Chiu developed a method by which the Style Transfer algorithm can be applied to accent softening. He says, “Style transfer and accent softening are related concepts, in that both involve transforming one set of characteristics into another—while retaining the underlying structure or content.”
Real Time Speech Generation
While accent softening can go a long way toward making it easier for American callers to converse with offshore call center representatives, real time speech generation makes conversation flow, without sounding computer generated. Lacking Chiu’s innovations in this area, the result would come across as an aural version of the “uncanny valley.” Voices might sound real, but they’d have an unnatural aspect people would find off putting.

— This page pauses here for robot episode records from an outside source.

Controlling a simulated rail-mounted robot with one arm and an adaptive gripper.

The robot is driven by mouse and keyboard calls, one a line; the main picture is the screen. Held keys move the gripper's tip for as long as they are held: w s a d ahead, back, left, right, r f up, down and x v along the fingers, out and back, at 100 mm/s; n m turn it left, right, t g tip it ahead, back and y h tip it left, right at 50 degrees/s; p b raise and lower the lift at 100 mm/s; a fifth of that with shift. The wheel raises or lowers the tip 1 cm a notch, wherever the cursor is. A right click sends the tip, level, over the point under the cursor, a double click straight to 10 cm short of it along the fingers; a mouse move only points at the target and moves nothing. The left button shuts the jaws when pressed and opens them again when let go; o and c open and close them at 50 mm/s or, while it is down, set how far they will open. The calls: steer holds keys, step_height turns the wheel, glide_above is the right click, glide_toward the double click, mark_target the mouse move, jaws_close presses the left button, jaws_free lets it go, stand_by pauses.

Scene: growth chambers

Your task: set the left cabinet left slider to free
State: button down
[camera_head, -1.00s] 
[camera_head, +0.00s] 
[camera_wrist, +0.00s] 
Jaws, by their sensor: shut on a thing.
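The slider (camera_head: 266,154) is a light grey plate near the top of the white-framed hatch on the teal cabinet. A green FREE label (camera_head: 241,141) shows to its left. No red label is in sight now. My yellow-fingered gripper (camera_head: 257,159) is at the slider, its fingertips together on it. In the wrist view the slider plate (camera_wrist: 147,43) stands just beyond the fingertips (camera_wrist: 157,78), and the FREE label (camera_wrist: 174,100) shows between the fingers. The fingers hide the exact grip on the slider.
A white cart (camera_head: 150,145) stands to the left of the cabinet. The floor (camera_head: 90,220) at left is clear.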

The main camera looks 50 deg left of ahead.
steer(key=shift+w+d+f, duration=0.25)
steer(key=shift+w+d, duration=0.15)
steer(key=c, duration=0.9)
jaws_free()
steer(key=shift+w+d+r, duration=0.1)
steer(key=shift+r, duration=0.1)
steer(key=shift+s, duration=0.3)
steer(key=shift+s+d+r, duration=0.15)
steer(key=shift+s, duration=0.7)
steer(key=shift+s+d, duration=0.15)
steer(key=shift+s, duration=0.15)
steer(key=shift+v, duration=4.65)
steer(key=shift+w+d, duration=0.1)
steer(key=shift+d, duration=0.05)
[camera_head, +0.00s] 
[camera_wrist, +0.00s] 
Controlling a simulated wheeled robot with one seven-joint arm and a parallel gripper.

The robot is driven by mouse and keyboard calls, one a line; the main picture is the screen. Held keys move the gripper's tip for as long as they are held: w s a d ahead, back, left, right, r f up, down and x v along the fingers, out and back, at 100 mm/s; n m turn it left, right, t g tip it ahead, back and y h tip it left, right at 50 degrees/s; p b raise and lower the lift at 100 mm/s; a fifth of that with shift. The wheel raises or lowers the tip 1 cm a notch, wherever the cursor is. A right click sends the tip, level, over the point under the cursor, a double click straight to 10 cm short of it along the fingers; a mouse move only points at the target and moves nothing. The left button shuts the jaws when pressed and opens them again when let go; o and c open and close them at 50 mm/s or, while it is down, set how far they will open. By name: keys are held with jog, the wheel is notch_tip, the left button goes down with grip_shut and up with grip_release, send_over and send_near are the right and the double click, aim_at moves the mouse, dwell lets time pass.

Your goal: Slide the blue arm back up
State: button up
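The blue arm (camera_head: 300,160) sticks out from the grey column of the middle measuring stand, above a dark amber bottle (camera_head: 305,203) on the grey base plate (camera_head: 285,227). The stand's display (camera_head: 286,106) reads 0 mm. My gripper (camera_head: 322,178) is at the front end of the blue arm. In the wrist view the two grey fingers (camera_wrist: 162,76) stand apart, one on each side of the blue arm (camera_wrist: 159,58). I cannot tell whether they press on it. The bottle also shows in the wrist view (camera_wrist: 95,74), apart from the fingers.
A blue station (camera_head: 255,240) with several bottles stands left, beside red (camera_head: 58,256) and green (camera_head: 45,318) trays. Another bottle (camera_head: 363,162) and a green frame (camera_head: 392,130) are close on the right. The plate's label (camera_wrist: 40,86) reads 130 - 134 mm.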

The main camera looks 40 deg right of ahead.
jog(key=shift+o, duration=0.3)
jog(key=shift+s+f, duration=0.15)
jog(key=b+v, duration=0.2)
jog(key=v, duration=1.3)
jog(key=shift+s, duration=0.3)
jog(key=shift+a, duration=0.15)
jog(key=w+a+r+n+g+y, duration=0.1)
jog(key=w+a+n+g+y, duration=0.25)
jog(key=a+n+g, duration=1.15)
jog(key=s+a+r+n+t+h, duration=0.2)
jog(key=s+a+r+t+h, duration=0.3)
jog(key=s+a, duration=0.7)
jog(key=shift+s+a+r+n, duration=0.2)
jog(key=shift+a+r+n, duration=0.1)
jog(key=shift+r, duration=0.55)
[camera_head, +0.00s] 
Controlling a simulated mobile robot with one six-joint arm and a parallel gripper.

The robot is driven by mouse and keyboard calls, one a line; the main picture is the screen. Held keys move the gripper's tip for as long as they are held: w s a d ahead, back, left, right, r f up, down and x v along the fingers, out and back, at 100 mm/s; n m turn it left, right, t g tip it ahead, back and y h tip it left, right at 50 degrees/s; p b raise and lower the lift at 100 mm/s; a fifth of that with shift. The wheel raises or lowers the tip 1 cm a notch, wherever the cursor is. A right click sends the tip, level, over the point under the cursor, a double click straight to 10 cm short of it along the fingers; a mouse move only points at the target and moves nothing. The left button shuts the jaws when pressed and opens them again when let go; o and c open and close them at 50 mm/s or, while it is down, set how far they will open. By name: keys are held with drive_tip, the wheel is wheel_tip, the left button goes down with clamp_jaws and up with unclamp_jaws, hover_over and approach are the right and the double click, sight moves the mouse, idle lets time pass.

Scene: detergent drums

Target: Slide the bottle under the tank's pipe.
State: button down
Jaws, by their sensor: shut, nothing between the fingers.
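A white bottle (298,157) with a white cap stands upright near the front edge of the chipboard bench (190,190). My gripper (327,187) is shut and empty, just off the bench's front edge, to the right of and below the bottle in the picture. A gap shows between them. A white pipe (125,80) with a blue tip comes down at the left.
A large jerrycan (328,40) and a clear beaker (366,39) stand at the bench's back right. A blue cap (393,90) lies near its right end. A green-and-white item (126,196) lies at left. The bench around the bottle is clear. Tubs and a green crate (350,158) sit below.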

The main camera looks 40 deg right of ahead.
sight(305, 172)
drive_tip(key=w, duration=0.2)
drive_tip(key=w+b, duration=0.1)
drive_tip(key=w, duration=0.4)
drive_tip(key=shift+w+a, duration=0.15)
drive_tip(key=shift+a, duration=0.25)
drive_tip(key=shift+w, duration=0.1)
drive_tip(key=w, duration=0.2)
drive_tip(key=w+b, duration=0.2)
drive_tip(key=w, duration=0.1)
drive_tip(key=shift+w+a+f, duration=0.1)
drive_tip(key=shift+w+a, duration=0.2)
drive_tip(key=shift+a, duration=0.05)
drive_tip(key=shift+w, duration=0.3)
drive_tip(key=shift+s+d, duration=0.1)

To resolve this concern, Chiu’s work entailed shrinking various aspects of the smoothing algorithm so they could run concurrently. Says Chiu, “While most speech generation solutions take multiple seconds or more to produce an output, our platform responds in a split-second.”
On The Fly Voice Conversion
This aspect of the Tomato.ai software makes it adaptable to any voice—without retraining the algorithm. Chiu leveraged this voice conversion technology to accelerate progress on accent softening models by generating more training data for those models. He recalls, “Through a variety of methods, I synthesized a significant amount of voice data for our research team to enable our platform to train new accent softening models automatically.“
The Result “Speaks” For Itself
Chiu, as does the rest of the team at Tomato.ai feels accents are beautiful and should be celebrated. At the same time, the benefits for commerce are indisputable. To that end, Tomato.ai’s algorithm strives to preserve some elements of the speaker’s original accent, while simultaneously making it easier for listeners to understand them.
Chiu’s work in this area is key to the success and ongoing growth of the company. His innovative approach has enabled Tomato.ai to offer what is arguably the best AI voice filter on the market. And, in turn, he and Tomato.ai continue to make life easier for call center representatives all over the world.